Andrew Wyatt’s review published on Letterboxd :
St. Louis International Film Festival Screening #1
I don't have much experience with Jafar Panahi. The first and only film of his that I've seen is 'Offside' (2006), which I remember being quite good, modestly political, and leaning a bit more to the serious side of serio-comic. '3 Faces' is looser, a rambling kind-of-road movie with a keen but *very* dry sense of humor. It's quite reminiscent of Jim Jarmusch in his 'Down By Law' and 'Night on Earth' vein, which coming from me is high praise.
The humor is so low-key, in fact, that it’s initially difficult to tell what sort of film this is going to turn out to be. For the first 40 minutes or so this feels like it could go in a *very* different, chilly, blood-spurty Michael Haneke sort of direction. The story starts out with some nasty '8MM" meets '13 Reasons Why' business, as a film director and an actress try to track down a mysterious teen girl from the middle of nowhere who may or may not have filmed her own suicide and texted the video to them, unsolicited.
After a while it starts to become clear that the film isn’t a thriller but a dramedy. The long, panning shots and POV sequences are arch, rather than menacing. The scruffy village weirdos the protagonists meet during their search aren't sinister, but actually kind of quirky and endearing — if a bit disarmingly provincial. This is one of those features that doesn't have a plot so much as a sequence of digressive encounters with oddballs. The whole thing feels at once totally realistic and totally surreal. Again, a lot of Jarmusch in there.
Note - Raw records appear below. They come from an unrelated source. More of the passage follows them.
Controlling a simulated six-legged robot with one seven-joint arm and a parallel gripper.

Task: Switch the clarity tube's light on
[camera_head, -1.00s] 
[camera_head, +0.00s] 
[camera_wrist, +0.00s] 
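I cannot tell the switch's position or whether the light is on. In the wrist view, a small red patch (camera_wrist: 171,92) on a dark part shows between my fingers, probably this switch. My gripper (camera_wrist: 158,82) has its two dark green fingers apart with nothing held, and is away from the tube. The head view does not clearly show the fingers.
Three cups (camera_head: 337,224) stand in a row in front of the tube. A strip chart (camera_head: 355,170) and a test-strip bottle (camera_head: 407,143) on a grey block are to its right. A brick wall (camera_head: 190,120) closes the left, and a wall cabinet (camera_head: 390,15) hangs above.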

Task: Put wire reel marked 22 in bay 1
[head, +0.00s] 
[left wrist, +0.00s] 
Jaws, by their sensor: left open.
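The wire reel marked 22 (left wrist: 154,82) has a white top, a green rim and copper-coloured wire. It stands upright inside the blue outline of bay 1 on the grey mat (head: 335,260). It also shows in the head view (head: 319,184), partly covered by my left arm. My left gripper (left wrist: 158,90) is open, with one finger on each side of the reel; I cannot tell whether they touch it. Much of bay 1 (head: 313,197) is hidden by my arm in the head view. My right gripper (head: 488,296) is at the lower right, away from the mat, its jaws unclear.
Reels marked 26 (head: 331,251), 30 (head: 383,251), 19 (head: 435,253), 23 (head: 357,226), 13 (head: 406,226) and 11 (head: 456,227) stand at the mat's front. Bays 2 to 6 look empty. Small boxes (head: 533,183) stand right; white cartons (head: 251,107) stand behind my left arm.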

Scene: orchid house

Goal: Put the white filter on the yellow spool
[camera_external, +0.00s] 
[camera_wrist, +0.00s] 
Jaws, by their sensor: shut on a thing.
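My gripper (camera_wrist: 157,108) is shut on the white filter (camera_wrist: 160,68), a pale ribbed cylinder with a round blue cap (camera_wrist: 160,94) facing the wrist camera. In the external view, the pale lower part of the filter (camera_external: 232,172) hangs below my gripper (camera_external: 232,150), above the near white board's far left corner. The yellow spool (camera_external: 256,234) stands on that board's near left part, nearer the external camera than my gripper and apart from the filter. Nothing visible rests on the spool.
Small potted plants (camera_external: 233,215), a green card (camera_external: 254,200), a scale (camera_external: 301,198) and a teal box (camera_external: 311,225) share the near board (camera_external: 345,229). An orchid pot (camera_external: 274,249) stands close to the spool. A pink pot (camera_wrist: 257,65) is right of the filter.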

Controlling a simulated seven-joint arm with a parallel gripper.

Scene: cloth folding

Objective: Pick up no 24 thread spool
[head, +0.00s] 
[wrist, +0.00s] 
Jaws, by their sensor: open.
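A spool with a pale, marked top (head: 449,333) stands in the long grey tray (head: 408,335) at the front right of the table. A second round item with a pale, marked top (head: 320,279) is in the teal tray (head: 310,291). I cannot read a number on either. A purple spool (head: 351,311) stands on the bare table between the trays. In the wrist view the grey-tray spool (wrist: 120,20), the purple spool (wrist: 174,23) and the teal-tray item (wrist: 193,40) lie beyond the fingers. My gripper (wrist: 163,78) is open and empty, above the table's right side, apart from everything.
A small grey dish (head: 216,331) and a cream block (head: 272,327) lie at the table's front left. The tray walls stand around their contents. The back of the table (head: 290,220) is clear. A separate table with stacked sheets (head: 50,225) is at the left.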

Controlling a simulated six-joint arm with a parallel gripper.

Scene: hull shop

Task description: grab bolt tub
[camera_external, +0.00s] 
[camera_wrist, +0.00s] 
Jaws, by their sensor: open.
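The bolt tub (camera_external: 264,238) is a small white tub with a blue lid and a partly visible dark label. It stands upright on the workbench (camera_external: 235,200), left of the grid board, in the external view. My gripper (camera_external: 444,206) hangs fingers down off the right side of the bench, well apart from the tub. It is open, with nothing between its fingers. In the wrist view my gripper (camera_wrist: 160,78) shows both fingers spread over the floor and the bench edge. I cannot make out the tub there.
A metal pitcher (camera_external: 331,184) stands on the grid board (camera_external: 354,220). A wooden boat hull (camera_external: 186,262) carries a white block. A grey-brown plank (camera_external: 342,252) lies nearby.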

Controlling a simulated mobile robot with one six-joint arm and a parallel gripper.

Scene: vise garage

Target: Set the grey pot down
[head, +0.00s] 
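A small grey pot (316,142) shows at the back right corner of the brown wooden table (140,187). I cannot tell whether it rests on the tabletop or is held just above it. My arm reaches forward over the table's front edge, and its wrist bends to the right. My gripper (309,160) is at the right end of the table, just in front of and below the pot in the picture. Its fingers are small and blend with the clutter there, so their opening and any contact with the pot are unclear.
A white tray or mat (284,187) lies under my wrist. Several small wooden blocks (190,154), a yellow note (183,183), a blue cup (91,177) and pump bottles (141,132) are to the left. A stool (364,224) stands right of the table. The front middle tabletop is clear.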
Panahi never completely banishes that early sense of unease, however. There's always some implied threat lurking in the dialog or the frame -- a knife, a fire, a rock in a seething hothead’s hand -- but that vague anxiousness is partly what makes it funny. I'm still trying to suss out all the things Panahi is potentially trying to say about tradition and modernity, some of which may sail over my head as a non-Iranian. However, this was still a weird, amusing little pleasure.